### WHAT YOU SHOULD DO
Write the listing below out again exactly, dropping the images.

= = =

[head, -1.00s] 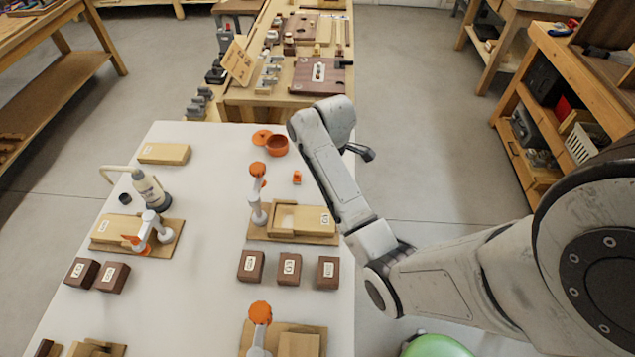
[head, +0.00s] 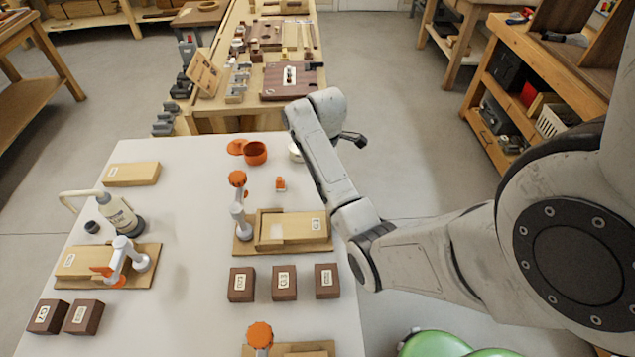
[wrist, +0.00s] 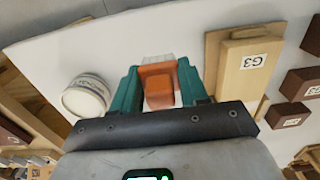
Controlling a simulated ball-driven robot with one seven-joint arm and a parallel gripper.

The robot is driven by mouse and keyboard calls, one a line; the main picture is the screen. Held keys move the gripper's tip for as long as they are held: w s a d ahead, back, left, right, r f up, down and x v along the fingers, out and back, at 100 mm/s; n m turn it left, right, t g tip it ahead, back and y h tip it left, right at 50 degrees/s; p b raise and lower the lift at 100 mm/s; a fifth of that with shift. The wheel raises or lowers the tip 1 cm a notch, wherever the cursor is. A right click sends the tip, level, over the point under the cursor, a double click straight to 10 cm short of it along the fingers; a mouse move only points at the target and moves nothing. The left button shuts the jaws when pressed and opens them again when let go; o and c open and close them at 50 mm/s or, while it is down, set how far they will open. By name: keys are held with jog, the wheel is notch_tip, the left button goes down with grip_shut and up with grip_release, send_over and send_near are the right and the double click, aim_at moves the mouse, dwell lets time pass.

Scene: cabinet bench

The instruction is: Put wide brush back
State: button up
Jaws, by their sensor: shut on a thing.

= = =

### WRITTEN SOLUTION
[head, -1.00s] 
[head, +0.00s] 
[wrist, +0.00s] 
Controlling a simulated ball-driven robot with one seven-joint arm and a parallel gripper.

The robot is driven by mouse and keyboard calls, one a line; the main picture is the screen. Held keys move the gripper's tip for as long as they are held: w s a d ahead, back, left, right, r f up, down and x v along the fingers, out and back, at 100 mm/s; n m turn it left, right, t g tip it ahead, back and y h tip it left, right at 50 degrees/s; p b raise and lower the lift at 100 mm/s; a fifth of that with shift. The wheel raises or lowers the tip 1 cm a notch, wherever the cursor is. A right click sends the tip, level, over the point under the cursor, a double click straight to 10 cm short of it along the fingers; a mouse move only points at the target and moves nothing. The left button shuts the jaws when pressed and opens them again when let go; o and c open and close them at 50 mm/s or, while it is down, set how far they will open. By name: keys are held with jog, the wheel is notch_tip, the left button goes down with grip_shut and up with grip_release, send_over and send_near are the right and the double click, aim_at moves the mouse, dwell lets time pass.

Scene: cabinet bench

The instruction is: Put wide brush back
State: button up
Jaws, by their sensor: shut on a thing.

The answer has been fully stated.